» WRITTEN EXERCISE
Your reply should be one number: the count of lines holding the word "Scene".

──────

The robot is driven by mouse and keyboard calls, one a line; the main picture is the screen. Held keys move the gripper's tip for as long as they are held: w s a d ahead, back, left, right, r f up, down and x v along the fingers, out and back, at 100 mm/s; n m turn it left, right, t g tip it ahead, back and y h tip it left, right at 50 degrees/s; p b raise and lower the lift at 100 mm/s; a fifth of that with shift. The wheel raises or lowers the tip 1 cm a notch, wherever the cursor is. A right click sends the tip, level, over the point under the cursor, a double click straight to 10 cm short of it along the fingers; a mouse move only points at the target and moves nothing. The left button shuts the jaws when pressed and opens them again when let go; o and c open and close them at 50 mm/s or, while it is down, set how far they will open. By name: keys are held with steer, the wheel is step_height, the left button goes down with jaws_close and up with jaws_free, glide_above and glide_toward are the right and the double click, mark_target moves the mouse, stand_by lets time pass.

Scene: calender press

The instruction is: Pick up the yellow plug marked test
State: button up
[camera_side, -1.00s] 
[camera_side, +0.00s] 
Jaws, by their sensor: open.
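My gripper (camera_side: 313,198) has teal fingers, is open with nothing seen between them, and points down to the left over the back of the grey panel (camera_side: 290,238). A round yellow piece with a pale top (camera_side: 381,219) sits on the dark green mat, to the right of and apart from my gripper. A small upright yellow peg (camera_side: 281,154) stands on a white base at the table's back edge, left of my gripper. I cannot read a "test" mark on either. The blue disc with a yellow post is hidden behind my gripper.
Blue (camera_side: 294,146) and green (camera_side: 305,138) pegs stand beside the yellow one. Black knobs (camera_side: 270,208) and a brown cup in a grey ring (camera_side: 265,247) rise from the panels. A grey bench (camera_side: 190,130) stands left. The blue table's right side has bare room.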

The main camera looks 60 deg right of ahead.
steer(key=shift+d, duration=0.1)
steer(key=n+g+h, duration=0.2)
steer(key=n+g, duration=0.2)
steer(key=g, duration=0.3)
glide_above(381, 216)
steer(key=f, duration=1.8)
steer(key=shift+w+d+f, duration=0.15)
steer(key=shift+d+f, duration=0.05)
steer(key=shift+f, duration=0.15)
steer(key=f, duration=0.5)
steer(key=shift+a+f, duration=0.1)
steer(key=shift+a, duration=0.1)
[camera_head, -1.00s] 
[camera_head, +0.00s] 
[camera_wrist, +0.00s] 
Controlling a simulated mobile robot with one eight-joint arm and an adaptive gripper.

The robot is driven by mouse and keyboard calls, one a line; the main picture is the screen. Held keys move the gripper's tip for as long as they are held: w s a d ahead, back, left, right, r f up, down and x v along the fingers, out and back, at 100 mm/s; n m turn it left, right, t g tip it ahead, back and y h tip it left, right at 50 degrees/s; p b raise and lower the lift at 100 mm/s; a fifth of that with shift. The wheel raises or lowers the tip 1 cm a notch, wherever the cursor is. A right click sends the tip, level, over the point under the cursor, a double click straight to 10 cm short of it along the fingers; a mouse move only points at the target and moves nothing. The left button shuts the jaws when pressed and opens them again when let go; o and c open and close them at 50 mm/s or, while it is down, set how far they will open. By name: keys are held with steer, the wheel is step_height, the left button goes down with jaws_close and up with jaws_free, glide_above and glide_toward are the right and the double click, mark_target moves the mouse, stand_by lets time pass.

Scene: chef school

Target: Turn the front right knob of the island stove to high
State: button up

──────

» TASK ANSWER
2